Exercise:
Collect every line of the records below that contains the word "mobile".

**********

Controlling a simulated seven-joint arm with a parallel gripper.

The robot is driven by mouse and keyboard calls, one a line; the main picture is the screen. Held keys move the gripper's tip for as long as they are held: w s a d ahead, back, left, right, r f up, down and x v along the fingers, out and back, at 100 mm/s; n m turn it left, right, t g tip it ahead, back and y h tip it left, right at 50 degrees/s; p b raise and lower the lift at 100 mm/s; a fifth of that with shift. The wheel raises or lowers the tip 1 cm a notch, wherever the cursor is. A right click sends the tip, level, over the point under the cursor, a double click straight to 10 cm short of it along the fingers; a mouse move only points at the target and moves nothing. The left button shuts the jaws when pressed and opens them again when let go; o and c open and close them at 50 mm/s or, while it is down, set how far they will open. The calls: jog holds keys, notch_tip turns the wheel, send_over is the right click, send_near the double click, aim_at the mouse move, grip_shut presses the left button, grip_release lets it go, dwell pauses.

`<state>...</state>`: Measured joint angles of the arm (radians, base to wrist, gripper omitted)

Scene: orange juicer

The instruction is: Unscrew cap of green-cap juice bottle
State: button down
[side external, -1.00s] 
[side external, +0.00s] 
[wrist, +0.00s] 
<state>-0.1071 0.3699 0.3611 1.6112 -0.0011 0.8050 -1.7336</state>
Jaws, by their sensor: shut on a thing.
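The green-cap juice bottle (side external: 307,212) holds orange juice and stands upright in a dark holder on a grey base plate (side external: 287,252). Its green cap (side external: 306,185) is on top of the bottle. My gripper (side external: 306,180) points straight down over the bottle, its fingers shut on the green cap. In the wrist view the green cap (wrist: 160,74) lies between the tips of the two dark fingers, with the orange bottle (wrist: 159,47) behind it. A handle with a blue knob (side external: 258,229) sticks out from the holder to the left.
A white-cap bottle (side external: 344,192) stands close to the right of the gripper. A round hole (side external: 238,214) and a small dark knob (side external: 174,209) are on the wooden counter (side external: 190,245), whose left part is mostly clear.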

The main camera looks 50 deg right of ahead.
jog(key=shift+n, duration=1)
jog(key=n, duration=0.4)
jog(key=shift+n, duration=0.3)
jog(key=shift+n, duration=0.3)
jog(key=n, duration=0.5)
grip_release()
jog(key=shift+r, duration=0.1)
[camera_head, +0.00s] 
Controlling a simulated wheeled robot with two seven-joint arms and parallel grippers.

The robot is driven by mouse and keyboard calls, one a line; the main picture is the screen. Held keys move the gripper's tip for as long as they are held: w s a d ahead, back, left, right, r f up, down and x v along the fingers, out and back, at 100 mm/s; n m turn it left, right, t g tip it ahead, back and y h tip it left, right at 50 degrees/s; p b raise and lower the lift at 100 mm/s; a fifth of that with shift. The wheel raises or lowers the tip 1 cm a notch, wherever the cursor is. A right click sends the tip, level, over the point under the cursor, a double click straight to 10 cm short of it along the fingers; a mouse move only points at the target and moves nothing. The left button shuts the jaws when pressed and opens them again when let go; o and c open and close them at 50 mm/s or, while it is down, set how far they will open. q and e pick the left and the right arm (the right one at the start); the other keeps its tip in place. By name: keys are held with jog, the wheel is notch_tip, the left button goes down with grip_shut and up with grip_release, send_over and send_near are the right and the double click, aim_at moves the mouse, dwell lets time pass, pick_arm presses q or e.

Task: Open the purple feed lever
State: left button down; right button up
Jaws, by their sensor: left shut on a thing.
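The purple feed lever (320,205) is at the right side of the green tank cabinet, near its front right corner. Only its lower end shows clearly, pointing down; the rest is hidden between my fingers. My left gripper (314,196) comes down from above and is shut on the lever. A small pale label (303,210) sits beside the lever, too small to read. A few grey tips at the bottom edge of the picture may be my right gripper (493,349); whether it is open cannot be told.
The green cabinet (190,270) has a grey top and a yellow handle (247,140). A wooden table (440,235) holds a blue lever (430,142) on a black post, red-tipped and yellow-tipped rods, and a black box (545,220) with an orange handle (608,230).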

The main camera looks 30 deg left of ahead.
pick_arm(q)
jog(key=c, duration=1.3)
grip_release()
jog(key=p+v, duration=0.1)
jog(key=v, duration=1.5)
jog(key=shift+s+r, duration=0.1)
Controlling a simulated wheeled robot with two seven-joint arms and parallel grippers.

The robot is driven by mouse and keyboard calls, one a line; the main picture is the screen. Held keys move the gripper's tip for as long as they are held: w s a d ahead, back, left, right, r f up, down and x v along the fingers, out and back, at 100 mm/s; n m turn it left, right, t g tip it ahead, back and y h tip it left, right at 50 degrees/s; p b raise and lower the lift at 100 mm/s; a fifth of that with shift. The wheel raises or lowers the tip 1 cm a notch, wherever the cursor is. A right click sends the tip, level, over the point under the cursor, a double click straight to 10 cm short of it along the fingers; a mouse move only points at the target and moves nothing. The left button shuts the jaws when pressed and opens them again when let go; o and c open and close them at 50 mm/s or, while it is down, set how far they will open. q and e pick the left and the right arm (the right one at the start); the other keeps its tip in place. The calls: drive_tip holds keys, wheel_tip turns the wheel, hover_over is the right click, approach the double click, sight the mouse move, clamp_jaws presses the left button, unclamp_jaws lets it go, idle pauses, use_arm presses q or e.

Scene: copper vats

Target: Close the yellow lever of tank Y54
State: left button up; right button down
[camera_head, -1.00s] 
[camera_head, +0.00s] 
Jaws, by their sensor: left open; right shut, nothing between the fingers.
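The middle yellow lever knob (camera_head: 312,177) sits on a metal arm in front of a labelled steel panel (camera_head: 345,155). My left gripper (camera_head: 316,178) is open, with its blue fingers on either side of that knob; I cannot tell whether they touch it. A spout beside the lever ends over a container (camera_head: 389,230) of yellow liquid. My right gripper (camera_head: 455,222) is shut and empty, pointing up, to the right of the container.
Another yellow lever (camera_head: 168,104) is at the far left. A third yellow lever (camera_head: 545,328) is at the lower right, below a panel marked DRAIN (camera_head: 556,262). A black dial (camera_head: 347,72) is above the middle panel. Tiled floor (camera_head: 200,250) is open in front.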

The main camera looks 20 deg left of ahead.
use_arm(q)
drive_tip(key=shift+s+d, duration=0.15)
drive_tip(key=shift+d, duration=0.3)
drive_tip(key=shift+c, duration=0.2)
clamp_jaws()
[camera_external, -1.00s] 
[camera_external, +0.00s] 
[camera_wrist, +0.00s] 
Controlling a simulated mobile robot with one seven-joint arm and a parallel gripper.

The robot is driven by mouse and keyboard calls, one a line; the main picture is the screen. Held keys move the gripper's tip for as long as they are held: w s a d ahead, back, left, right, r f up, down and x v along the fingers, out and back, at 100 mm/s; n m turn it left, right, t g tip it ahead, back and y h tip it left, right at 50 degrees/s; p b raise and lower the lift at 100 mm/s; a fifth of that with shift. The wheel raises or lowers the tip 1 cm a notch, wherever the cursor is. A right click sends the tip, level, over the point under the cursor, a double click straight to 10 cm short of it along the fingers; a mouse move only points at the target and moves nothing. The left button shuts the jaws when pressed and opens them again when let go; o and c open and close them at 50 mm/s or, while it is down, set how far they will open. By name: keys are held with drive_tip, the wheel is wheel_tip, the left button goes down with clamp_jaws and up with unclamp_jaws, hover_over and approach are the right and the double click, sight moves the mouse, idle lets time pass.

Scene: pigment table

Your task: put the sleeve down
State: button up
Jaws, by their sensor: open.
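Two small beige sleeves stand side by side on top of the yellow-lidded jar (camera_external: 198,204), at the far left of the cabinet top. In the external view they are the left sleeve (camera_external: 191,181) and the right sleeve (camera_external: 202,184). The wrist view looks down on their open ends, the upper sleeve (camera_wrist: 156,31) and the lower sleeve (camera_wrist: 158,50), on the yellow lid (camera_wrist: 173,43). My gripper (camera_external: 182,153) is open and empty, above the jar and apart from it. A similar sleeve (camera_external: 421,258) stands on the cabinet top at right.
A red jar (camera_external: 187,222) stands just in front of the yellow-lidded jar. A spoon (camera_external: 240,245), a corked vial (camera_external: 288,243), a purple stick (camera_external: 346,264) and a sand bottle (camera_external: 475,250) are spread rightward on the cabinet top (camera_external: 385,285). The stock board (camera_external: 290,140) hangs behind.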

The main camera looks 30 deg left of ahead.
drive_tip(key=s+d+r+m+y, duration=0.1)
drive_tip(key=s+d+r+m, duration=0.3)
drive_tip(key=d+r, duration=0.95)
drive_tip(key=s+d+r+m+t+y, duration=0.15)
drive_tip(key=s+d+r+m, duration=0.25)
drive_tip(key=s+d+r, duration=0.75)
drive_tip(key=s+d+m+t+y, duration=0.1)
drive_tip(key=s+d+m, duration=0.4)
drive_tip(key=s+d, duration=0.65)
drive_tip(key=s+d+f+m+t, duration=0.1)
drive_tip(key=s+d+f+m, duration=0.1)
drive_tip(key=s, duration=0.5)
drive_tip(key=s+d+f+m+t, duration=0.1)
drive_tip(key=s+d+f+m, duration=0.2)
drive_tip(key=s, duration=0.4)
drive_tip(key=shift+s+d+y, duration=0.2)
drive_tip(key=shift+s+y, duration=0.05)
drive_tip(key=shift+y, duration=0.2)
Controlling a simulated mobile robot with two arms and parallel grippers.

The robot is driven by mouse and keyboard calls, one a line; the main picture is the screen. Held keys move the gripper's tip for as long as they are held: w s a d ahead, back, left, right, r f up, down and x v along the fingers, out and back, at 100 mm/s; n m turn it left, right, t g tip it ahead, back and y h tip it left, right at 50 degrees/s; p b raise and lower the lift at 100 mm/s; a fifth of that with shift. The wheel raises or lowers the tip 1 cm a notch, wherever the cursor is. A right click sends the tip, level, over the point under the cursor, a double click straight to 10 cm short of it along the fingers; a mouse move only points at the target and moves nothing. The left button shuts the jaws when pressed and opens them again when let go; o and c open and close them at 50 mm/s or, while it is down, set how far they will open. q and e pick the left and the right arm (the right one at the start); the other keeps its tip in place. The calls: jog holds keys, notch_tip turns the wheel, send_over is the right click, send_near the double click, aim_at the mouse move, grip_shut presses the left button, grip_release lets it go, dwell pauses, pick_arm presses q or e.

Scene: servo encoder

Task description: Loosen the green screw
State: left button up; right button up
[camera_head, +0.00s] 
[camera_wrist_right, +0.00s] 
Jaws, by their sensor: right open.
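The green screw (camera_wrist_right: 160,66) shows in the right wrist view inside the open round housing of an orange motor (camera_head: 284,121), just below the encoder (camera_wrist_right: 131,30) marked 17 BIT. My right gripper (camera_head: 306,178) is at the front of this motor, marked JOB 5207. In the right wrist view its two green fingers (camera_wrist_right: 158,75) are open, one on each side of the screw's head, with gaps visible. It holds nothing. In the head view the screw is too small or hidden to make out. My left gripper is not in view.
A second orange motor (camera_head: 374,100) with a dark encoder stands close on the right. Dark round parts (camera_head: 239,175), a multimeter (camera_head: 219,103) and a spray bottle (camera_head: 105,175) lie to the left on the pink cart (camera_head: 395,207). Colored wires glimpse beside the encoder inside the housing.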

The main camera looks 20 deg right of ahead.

**********

Finished answer:
Controlling a simulated mobile robot with one seven-joint arm and a parallel gripper.
Controlling a simulated mobile robot with two arms and parallel grippers.

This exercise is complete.